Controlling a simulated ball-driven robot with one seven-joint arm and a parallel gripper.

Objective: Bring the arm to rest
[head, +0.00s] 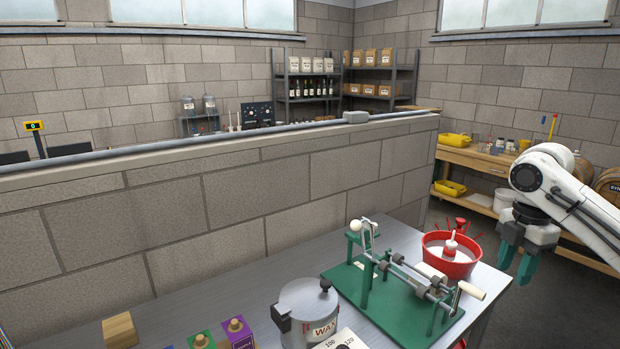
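My white arm reaches in from the right edge of the head view. My gripper (515,268) hangs with its green fingers pointing down, just off the right end of the grey table (215,297). The two fingers stand apart with a gap between them, and nothing shows in the gap. The gripper is to the right of a red bowl (449,266) and looks clear of it.
A green hand-cranked machine (372,290), a grey wax pot (306,309), a wooden block (120,330) and small coloured blocks (237,332) stand on the table. A block wall (250,200) runs behind it. A wooden workbench (480,160) stands at the back right.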

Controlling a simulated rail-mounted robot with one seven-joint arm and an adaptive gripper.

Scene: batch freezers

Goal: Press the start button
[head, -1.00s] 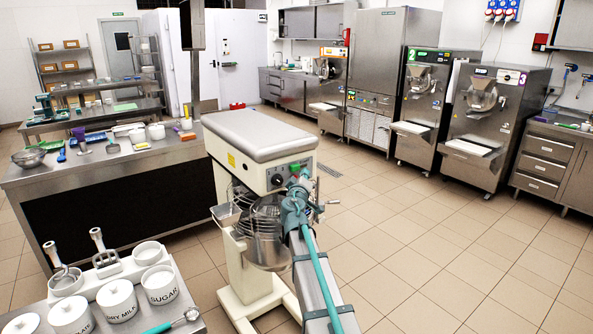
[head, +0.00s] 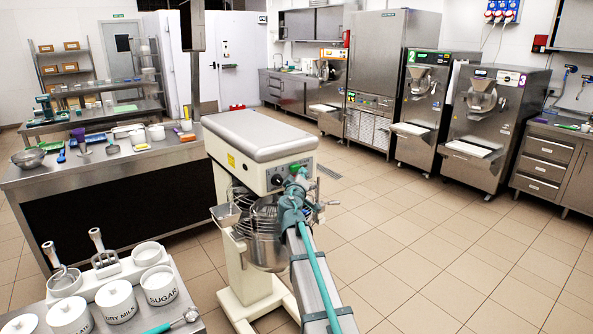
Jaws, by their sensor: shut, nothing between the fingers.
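A cream planetary mixer (head: 262,140) with a grey top stands in the middle of the head view. Its front control panel has a black dial (head: 277,179) and a green button (head: 294,168). My gripper (head: 297,178) is shut and empty, right at the panel, just below the green button. The gripper and wrist hide part of the panel. I cannot tell whether the fingertips touch the button or are just in front of it. The steel bowl (head: 264,240) hangs under the mixer head behind my arm.
A counter (head: 30,185) with utensils stands to the left. A table with white jars (head: 160,287) is at front left. Batch freezers (head: 495,120) line the back right wall. The tiled floor (head: 430,250) on the right is clear.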

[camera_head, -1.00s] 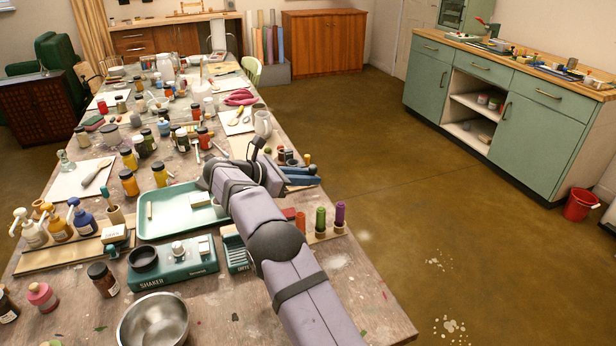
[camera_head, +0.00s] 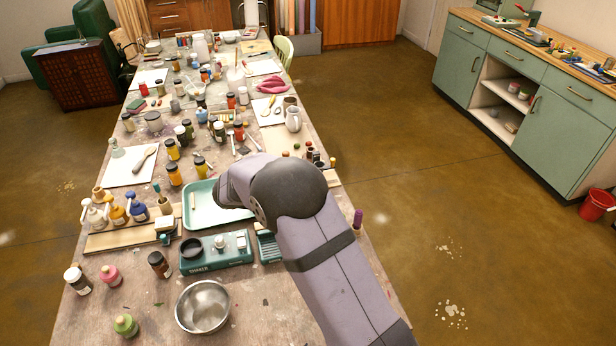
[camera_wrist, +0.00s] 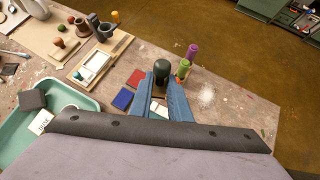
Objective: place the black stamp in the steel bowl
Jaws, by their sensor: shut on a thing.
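The steel bowl (camera_head: 203,312) stands on the near part of the table in the head view, upright, with nothing visible inside. It is out of the wrist view. My gripper (camera_wrist: 160,92) shows in the wrist view with blue fingers. It is shut on the black stamp (camera_wrist: 161,71), whose dark rounded handle stands up between the fingertips. The lower part of the stamp is hidden by the fingers. In the head view my arm hides both the gripper and the stamp; they are beyond and to the right of the bowl.
A teal tray (camera_head: 203,214) and a green shaker box (camera_head: 214,256) stand beyond the bowl. Several jars stand left of it. In the wrist view, red (camera_wrist: 122,98) and blue (camera_wrist: 137,78) pads and purple (camera_wrist: 192,51) and green (camera_wrist: 183,68) upright pieces flank the gripper.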

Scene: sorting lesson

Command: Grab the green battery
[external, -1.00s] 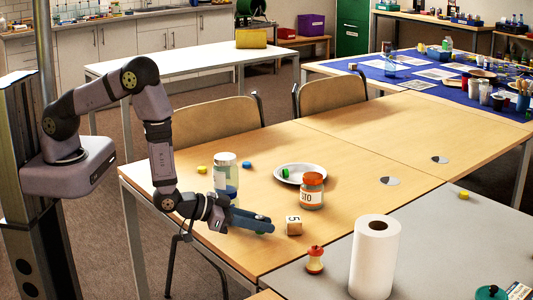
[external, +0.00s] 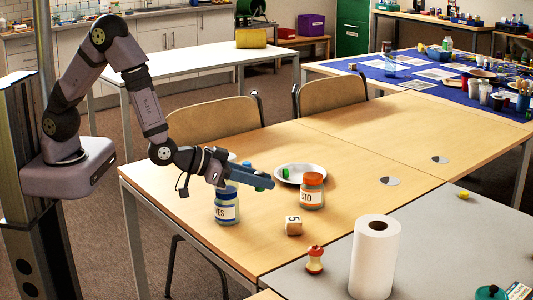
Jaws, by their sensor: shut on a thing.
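My gripper (external: 264,183) is shut on a small green thing (external: 260,188), raised above the table just right of the blue-lidded jar. Only a little of the green thing shows at the jaws, so I cannot tell for sure that it is the green battery. Another small green thing (external: 287,173) lies on the white plate (external: 297,180), beyond and to the right of my gripper. It is too small to identify.
The blue-lidded jar (external: 227,207) stands below my wrist, and an orange-lidded jar (external: 312,191) stands to the right. A numbered wooden cube (external: 294,226), an apple core (external: 315,260) and a paper roll (external: 375,258) stand nearer. The table's right half is mostly clear.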

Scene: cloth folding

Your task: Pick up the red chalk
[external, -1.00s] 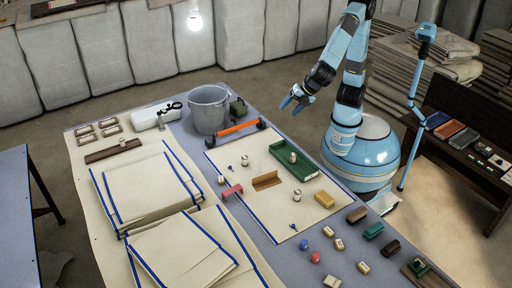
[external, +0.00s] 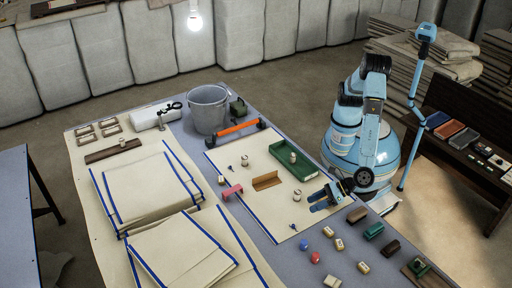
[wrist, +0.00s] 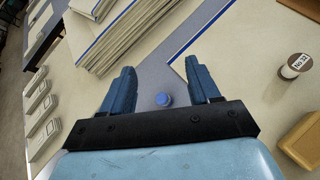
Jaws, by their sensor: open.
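The red chalk (external: 315,257), a small rounded red piece, lies on the grey-blue table near its front edge in the external view. The blue chalk (external: 303,245) lies just beside it, up and to the left. My gripper (external: 314,202) is open and empty above the table, farther back than the red chalk and apart from it. In the wrist view, the blue chalk (wrist: 163,99) shows between my two open fingers (wrist: 163,85). The red chalk does not show in the wrist view.
Small blocks, including a cream one (external: 339,244) and a green one (external: 374,231), lie right of the chalks. A numbered spool (external: 297,195) stands left of my gripper. A green tray (external: 303,165) lies behind. Folded cloths (external: 185,250) are piled at left.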

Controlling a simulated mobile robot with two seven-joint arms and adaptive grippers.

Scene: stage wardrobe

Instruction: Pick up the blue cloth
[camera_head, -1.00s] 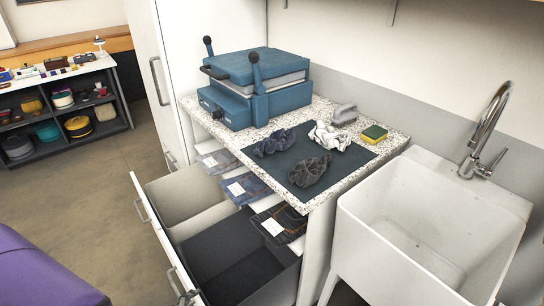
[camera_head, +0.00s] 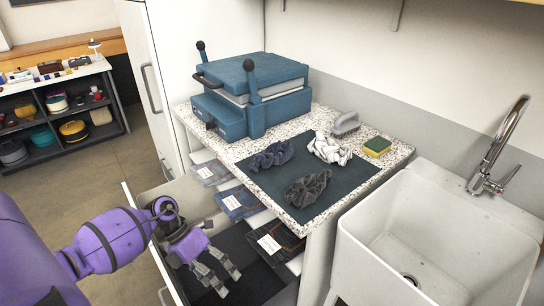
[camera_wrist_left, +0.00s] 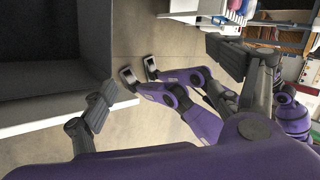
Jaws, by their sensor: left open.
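The blue cloth (camera_head: 271,155) lies crumpled on the dark mat (camera_head: 262,185) on the speckled counter, at the mat's back left corner. A dark grey cloth (camera_head: 308,188) lies in front of it and a white-grey cloth (camera_head: 330,148) to its right. My left gripper (camera_head: 222,280) hangs over the open drawer, lower than the counter and well apart from the blue cloth. Its fingers point down and are spread with nothing between them. They also stand wide apart in the left wrist view (camera_wrist_left: 160,82). The blue cloth is not in the wrist view. My right gripper does not show.
A blue press (camera_head: 250,90) stands behind the mat. A grey brush (camera_head: 345,124) and a sponge (camera_head: 377,146) lie at the back right. Open drawers (camera_head: 272,278) and shelves with folded labelled garments (camera_head: 240,203) lie below the counter. A white sink (camera_head: 440,225) stands to the right.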

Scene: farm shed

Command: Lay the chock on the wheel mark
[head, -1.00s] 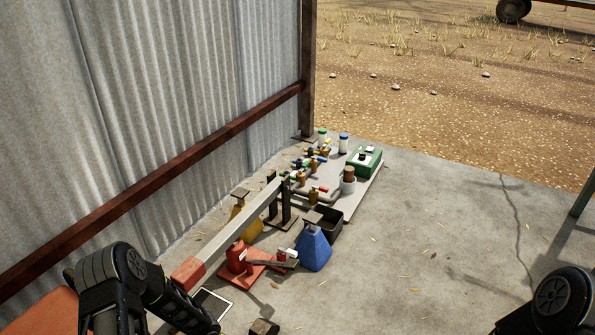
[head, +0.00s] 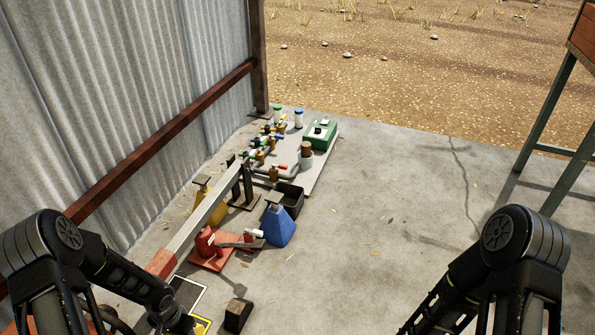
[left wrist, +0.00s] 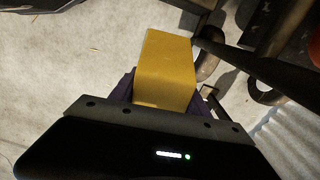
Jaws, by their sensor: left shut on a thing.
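My left gripper (left wrist: 165,100) is shut on a yellow block (left wrist: 166,70), which looks like the chock, in the left wrist view. The block hangs over pale concrete; I cannot tell its height. In the head view my left arm reaches down at the lower left, and its gripper and the block are not clearly seen. Beside it on the floor are a dark panel with a white border (head: 188,292) and a yellow-edged marking (head: 203,325), partly cut off; I cannot tell which is the wheel mark. My right gripper is below the head view.
A dark wedge-like block (head: 238,314) lies right of the markings. Open concrete lies to the right.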

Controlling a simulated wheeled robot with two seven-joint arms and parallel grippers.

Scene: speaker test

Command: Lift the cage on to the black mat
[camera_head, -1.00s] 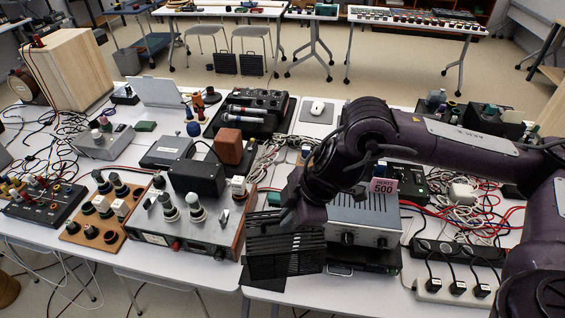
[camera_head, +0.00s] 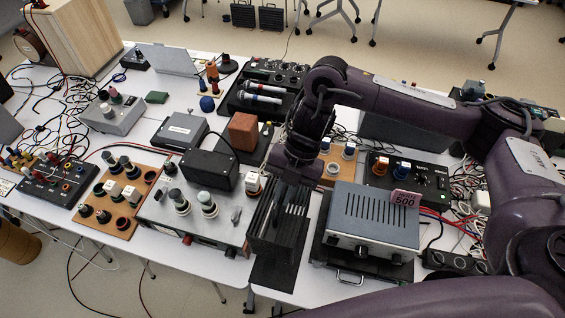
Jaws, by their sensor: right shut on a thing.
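The cage (camera_head: 266,228) is a small black box with open slats, near the front edge of the table. My right gripper (camera_head: 292,178) comes down on it from above and is shut on its upper part; the fingertips are partly hidden. The black mat (camera_head: 272,275) is a flat dark strip at the table's front edge, and its near part shows below the cage. The cage is over or at the mat and looks slightly tilted; I cannot tell whether it touches the mat. My left gripper is not in view.
A knobbed control unit (camera_head: 185,222) stands close left. A black box (camera_head: 209,170) and a brown block (camera_head: 243,131) lie behind. Cables clutter the table.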

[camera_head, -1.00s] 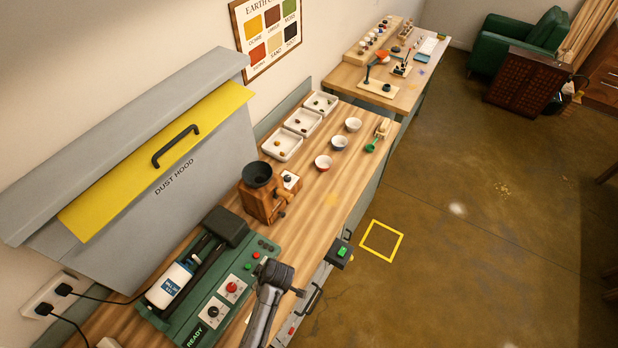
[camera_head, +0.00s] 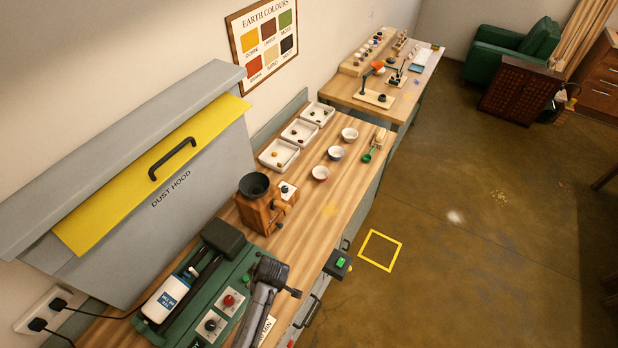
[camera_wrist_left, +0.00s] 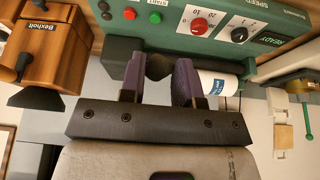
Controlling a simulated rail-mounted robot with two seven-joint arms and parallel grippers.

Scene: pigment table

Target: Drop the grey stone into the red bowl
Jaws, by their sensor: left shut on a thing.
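My left gripper (camera_wrist_left: 160,82) shows in the left wrist view with its two purple fingertips shut on a dark grey lump (camera_wrist_left: 157,66), which looks like the grey stone. In the head view only part of an arm of mine shows at the bottom, beside the green machine; no fingertips or held stone can be made out there. The red bowl (camera_head: 320,174), red outside and pale inside, stands upright on the wooden bench, well beyond that arm. My right gripper is not in view.
A wooden grinder (camera_head: 257,205) stands between the green machine (camera_head: 222,262) and the red bowl. A blue bowl (camera_head: 336,153) and a pale bowl (camera_head: 350,134) stand farther back. White trays (camera_head: 267,155) line the wall side. A green scoop (camera_head: 368,156) lies by the bench edge.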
* * * * * * * * *
**DIRECTIONS:** Lines that hold the word "joint" are the ones to return, every one of them.

**TASK RESULT:**
Controlling a simulated ball-driven robot with one seven-joint arm and a parallel gripper.
Controlling a simulated rail-mounted robot with one seven-joint arm and an adaptive gripper.
Controlling a simulated mobile robot with two seven-joint arms and adaptive grippers.
Controlling a simulated wheeled robot with two seven-joint arms and parallel grippers.
Controlling a simulated rail-mounted robot with two seven-joint arms and parallel grippers.

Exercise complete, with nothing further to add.